Smartphones were a driving force as holiday shopping kicked off and e-commerce continued to surge this season.

The mobile trend that started early on Black Friday continued throughout the day, with Adobe Inc. finding that nearly $1.9 billion in revenue came from mobile devices on what has historically been the busiest day for the U.S. retail industry, a 16.9% increase over last year.

That means mobile accounted for 36.9% of Black Friday’s record-setting $5.03 billion in online revenue. More than $1.3 billion of those online sales came from smartphones alone, comprising 26% of total online revenue.

The $5.03 billion in total online sales for the day after Thanksgiving is up 17.0% from $4.30 billion that Adobe measured in 2016. Online sales grew 17.8% to $38.3 billion during the Nov. 1-24 period, compared with the same time last year, Adobe says.

Mobile wasn’t the only star this weekend as desktop sales also increased, according to personalization platform Monetate. Consumers’ comfort shopping on bigger screens led them to spend more on desktop, averaging $173.92 per order on Thanksgiving, a higher average order value than any other platform and a 5% increase over last year.

While Black Friday set another record, Adobe still predicts Cyber Monday online sales will be higher, at $6.6 billion.
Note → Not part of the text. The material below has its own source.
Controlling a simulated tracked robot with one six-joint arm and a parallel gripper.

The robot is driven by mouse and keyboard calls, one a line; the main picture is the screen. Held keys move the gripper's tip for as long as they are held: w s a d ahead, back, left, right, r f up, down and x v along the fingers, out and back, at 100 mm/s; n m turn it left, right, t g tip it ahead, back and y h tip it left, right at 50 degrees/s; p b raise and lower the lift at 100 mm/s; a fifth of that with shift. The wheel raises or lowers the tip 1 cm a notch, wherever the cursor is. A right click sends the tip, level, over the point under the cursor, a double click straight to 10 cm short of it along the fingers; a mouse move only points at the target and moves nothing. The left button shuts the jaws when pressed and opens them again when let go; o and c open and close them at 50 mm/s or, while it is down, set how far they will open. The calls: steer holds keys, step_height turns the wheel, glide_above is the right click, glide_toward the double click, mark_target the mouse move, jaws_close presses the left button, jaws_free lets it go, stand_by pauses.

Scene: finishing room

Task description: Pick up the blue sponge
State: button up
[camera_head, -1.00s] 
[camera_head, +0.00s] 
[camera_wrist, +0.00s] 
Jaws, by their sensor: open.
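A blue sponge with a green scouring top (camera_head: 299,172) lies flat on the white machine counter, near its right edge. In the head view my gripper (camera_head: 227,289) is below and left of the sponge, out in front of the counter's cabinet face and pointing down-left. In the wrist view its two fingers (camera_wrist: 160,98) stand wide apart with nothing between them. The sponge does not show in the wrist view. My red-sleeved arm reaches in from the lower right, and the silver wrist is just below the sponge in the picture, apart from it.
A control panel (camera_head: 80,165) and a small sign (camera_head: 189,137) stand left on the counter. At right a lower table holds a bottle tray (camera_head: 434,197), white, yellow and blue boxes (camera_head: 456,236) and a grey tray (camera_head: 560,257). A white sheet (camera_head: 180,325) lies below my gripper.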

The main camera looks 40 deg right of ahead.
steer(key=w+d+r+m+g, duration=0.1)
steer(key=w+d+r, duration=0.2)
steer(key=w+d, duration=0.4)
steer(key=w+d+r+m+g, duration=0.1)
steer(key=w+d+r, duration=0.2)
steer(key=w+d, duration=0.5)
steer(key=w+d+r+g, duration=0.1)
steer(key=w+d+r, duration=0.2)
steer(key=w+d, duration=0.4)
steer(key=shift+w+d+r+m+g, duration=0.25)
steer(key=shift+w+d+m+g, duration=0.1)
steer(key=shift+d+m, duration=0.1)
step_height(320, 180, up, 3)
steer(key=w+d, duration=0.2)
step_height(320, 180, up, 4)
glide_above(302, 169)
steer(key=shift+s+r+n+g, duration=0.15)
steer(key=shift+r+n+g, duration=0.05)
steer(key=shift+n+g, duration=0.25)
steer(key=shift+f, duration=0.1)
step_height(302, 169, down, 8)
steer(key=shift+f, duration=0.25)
Online sales for what is called Small Business Saturday were up 10% year over year to $320 million as of 10 a.m. Eastern on Saturday, Adobe said

Online shopping hit its peak in the earliest hours, according to e-commerce platform Shopify.

“We saw a large increase of sales starting around 9pm ET on Thanksgiving and hitting a peak of over $1,000,000 a minute just after midnight on Black Friday,” says Shopify vice president of product Satish Kanwar. “These spikes were due to big sales kicking off as brands started off Black Friday with a bang.”


More than 10,000 orders were placed every minute during that time frame, compared with 2,800 orders per minute at the Thanksgiving Day peak around 9 p.m. Eastern, with shoppers getting that expected early jump on some deals.

Discounts and free shipping were both up in this year’s Black Friday purchases, according to e-commerce technology provider Salesforce. Orders were discounted by an average of 28%, while 85% of orders shipped for free, both figures up one percentage point on last year. Salesforce also found that personalization paid off for retailers: While just 6% of shoppers looked at product recommendations, those shoppers accounted for 30% of all revenue.

Many of these increases were amplified for smaller online retailers. Workarea, which has a client base of many small- and mid-size retailers compared to Adobe’s 100 largest retailers, saw Black Friday mobile revenue increases of 28%, while desktop revenue rose 18%. Mobile traffic accounted for 64% of overall traffic for Workarea’s clients, as opposed to 54.3% in Adobe’s findings.


“The leaps in mobile sales and mobile average order value are promising indicators of a turnaround by retailers,” says Darren Hill, CEO of Workarea parent company WebLinc. “Consumer demand for better mobile experiences such as page load time and smoother checkout has been there for years. This year’s early holiday numbers tell us that shopping on phones is improving enough that consumers are making more purchases than last year.”